Si hubiera venido a profundizarla, ya se habría hundido la Argentina entera.

En realidad, no es otra cosa que la característica más saliente del Kirchnerismo: solo entienden el poder desde la confrontación; es en la división y en el choque que saben hacer política; en el conflicto donde se mueven -aporreando el cliché maoísta- como pez en el agua.

En general, salvo honrosas excepciones, es un problema de la izquierda latinoamericana; pero que el kirchnerismo ha llevado al paroxismo. Y de ese modo no se puede conducir una sociedad democráticamente sana.

La democracia no es un juego de suma cero. Se trata de representar intereses, deliberarlos, negociarlos y convertirlos en políticas públicas. No hay más misterio. Quien no lo entienda así, podrá ser muchas cosas, pero no será nunca un demócrata.

Y Alberto Fernández o se acostumbra a ello, o no llega al fin de su mandato. Esta ya no es la Argentina de 2011, cuando Cristina arrasó en las urnas prácticamente sin competencia. Ahora hay una masa crítica que no votó al gobierno, que le hace frente y no se calla. O Alberto aprende a convivir con ello; es decir, a tolerar las críticas, a negociar su agenda de gobierno, a moderar su discurso y bajar su dedo acusador, o enfrentará serios problemas de gobernabilidad y más movilizaciones.

El primer escollo en ese sentido se le presentará en pocos días; precisamente por lo que le marcharon el lunes: la reforma judicial. Algo de lo que en Argentina nadie tiene todos los detalles, porque el gobierno no los ha dado adrede; pero todo el mundo sabe de qué se trata: garantizar la impunidad de Cristina, de su familia y de sus allegados en la multitud de causas que enfrentan en la Justicia.

Es tan burda la jugarreta, cuyo principal truco, nada sutil, consiste en retirar a una pléyade de magistrados independientes para colocar en su lugar centenares de jueces adictos, que va en contravía de prácticamente todo lo que ha dicho el propio Alberto Fernández en materia judicial, antes de ser presidente y luego en el ejercicio del cargo.

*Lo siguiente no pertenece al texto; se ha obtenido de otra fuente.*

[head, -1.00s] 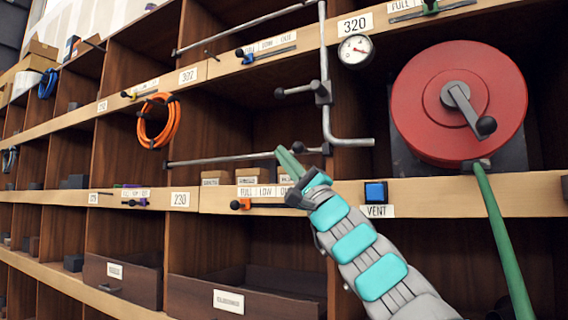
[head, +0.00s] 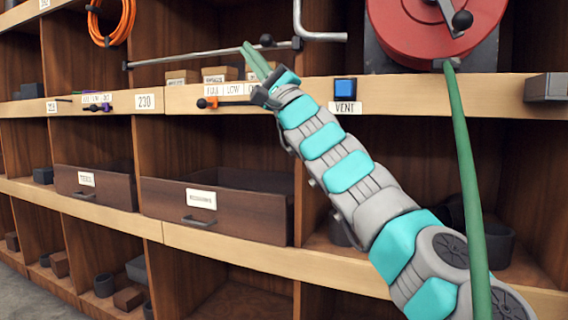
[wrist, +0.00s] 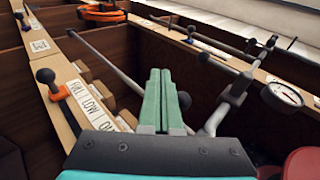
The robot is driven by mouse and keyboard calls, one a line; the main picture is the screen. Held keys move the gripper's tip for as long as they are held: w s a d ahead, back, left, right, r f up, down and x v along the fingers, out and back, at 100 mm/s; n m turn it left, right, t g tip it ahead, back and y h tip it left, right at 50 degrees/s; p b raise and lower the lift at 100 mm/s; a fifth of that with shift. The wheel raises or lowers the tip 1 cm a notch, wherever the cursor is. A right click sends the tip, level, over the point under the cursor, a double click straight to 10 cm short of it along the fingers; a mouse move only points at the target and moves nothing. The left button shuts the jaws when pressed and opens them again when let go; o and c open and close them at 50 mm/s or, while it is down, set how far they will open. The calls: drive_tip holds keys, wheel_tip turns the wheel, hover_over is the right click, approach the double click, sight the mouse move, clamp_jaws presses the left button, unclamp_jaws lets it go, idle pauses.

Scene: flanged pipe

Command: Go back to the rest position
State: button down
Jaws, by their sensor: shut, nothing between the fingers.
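My gripper (head: 257,62) is at the upper middle of the head view, in front of the shelf bay with the small cardboard boxes. Its green fingers are shut together with nothing between them. In the wrist view my gripper (wrist: 163,92) points into the shelf bay, between a thin grey rod (wrist: 108,66) on the left and a grey pipe (wrist: 228,100) on the right. My arm reaches up to it from the lower right of the head view.
A red reel (head: 420,40) with a green hose (head: 465,160) is at the right. A drawer (head: 215,205) lies below.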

Y eso ya fue demasiado lejos. La gente se hartó de tanta farsa. No solo salieron a manifestar los ciudadanos, sino que ahora al gobierno tampoco le dan los votos en Diputados para aprobar el remedo de reforma. Y así, es muy probable que Alberto termine otra vez reculando en chancletas; como cuando, hace apenas dos meses, intentó expropiar la agroexportadora Vicentin y la gente se volcó a las calles indignada en repudio de la medida.

El presidente argentino está entre la espada y la pared. Se lo ve incómodo, y las más de las veces, enojado. Pareciera debatirse tortuosamente en un dilema que -este sí- es muy real: o sirve a su mandato constitucional, o sirve a su jefa. Las dos cosas parecen hoy incompatibles.